Tuesday, April 14, 2009

Ratings

I seem to be particularly gabby today.

I’ll be away from home for a few days. Taking a little trip with my family. Should be fun. I’ll have my laptop with me but doubt I will visit every site I usually visit. Have to have some time for the actual trip (Sin City).

I signed up for the reader sites Library Thing and Goodreads last year. I remember finding Library Thing because of Elisa Rolle’s reviews and I think I found Goodreads because Ava March mentioned it to me.

Anyway, as I think anyone who writes ought to also read, especially in the genre they write if they are an author, I find the sites quite fascinating.

If anything it has been my experience those that are on Library Thing are a bit harsher with their ratings than those that are on Goodreads. Don’t know why that is, but that’s what I have found with the genre I read and rate there, M/M romance. But even on Goodreads I am amazed when a book that I absolutely loved didn’t appeal at all to someone else. I wonder what they didn’t see that I did. But such is life. We are individuals with differing tastes. Much the same way I love lobster and someone else hates it. Sure, I can think they are a bit insane.

But it also makes me wonder about ratings. On Goodreads, if you pause your cursor over an unrated book it will tell you that one star means you didn’t like it, two means it was okay, three means you liked it, four means you really liked it, and five stars means you thought it was amazing.

Now see I think this causes a lot of people who really liked a book that might have normally given it five stars to give it four simply because “amazing” is pretty damn subjective. So I ignore what Goodreads says what the stars mean and go with my own.

1 star – hated it (reserved for books I really, really didn’t like)
2 stars – didn’t like it (reserved for books not for me but someone else might like it)
3 stars – average (probably most people who read the genre would like it, some more than others)
4 stars – liked it a lot but there were one or two things preventing me from giving it a 5 star rating)
5 stars – really enjoyed it, would recommend it to readers of the genre, very well written in my opinion
5 stars –books-i-really-loved – these are the books I could gush over and read again and again.

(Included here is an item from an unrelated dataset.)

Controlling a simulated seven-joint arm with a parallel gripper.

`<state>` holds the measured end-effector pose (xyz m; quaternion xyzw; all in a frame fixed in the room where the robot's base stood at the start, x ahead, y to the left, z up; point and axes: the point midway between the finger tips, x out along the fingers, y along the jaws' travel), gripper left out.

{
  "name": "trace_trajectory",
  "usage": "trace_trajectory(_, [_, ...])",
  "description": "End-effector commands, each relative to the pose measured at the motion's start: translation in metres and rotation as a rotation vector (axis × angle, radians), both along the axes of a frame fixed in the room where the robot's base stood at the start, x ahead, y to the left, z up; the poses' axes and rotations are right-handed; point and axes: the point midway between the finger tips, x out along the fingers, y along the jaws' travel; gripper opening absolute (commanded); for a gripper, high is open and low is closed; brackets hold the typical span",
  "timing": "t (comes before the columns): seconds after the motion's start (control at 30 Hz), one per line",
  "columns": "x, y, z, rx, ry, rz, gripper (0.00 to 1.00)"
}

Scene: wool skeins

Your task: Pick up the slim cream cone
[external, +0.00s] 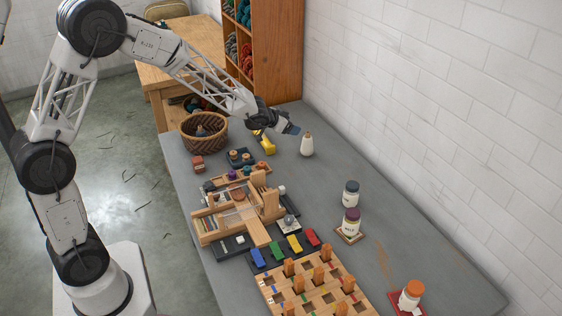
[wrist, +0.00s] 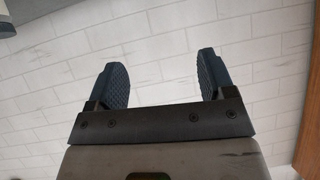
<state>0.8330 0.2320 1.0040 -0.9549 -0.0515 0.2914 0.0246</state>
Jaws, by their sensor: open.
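The slim cream cone (external: 307,146) stands upright on the grey table, close to the wall side, in the external view. My gripper (external: 292,129) is just left of the cone's upper part and above the table, pointing towards the wall. In the wrist view my gripper (wrist: 162,76) has its two dark ridged fingers wide apart, with only the pale wall between them. A pale shape is cut off at the top left corner there; I cannot tell whether it is the cone.
A yellow object (external: 266,140) lies left of the cone, and a wicker basket (external: 204,133) stands further left. The white block wall (external: 430,110) runs along the right.

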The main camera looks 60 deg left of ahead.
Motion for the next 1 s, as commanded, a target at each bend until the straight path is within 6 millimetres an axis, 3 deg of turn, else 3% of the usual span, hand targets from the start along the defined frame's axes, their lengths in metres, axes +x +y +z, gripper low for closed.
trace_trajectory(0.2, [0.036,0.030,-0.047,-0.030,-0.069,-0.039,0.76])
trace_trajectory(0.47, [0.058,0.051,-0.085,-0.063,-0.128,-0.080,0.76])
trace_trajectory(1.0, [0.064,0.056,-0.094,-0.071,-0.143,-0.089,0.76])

There are books I give really high ratings to and then my jaw drops when someone else gives it 1-3 stars. Say what? I’m learning to deal with it though. Just because I am a gushing fangirl over the book doesn’t mean everyone else has to be.

What prompted this post? Well, there was a book I loved. I’ve already read it a few times. It’s part of a series in fact and I loved both books. Someone else I know on Goodreads gave it a three and this person has loved books I probably would give twos to and someone else didn’t finish the book (this person rarely likes any books though so it’s not surprising and even less likes books I do, we obviously just disagree).

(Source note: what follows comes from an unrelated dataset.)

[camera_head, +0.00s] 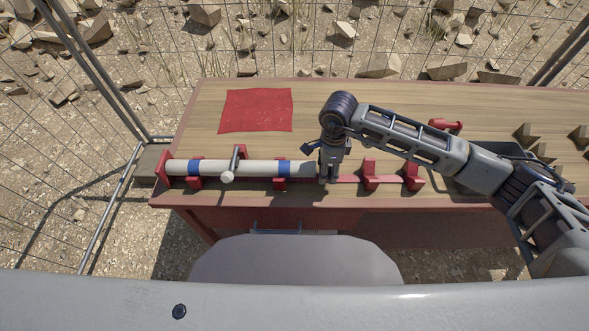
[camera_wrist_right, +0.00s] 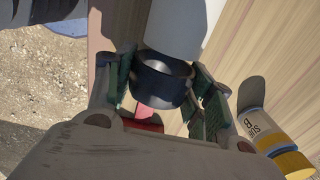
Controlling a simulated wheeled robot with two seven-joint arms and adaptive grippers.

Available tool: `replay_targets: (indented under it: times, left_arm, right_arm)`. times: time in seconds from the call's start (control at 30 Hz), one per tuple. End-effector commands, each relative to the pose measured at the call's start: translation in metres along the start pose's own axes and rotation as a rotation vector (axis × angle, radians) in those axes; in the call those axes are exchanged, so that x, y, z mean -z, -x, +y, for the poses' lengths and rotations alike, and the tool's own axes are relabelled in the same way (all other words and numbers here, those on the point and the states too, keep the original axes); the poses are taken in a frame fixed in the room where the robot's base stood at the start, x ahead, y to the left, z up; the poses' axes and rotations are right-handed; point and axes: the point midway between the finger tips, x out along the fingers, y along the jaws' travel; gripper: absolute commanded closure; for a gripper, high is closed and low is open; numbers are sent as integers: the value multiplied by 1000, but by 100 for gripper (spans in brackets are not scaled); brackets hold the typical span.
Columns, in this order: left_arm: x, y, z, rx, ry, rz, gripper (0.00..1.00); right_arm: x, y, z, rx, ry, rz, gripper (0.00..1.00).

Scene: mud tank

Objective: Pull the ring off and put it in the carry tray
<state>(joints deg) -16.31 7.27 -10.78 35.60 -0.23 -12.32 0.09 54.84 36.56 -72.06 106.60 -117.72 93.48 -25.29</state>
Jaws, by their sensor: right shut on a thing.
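A pale tube (camera_head: 245,168) with blue bands lies level in red supports along the table's front edge. My right gripper (camera_head: 327,180) is at the tube's right end, pointing down. In the right wrist view, its two green-padded fingers (camera_wrist_right: 163,95) are shut on a dark blue ring (camera_wrist_right: 160,85) at the tube's end (camera_wrist_right: 177,30). The ring's opening partly shows; I cannot tell whether the ring still sits around the tube. The dark grey carry tray (camera_head: 467,186) stands to the right, partly hidden by my right arm. My left gripper is not in view.
A clamp with a pale knob (camera_head: 227,177) crosses the tube. A red cloth (camera_head: 256,110) lies behind it. Empty red supports (camera_head: 370,178) stand right of my gripper. A red object (camera_head: 445,125) lies behind the arm. A yellow-and-white labelled bottle (camera_wrist_right: 265,130) shows in the wrist view.

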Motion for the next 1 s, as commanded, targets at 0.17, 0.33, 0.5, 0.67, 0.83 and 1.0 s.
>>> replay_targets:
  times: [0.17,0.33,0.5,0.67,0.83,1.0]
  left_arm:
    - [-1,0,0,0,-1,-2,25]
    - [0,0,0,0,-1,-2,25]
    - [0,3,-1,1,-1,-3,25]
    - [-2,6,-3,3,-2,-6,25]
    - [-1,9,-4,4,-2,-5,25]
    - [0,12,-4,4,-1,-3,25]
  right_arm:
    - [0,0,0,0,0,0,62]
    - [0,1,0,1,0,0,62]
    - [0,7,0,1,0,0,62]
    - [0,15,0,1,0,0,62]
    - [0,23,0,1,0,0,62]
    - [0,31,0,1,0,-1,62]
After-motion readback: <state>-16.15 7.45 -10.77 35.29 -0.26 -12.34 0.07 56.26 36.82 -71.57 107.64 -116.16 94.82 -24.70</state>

There are millions of people who love the Harry Potter books and millions too who probably wonder what the fuss is all about. Ah, well, such is human nature, I suppose.

1 comment:

  1. You have made some really great points.
    I have noticed some people pick books to death, too. I am not one for that. For one thing, I am not a professional by any means, but I am an avid reader and a huge lover of the M/M romance genre. Some Typos doesn't bother me. I have noticed people rating books lower because of that. I don't think it's the authors fault, so why punish them by rating the book lower?
    Also, I think some people are just more negative than others. It's the whole glass is half full/empty thing.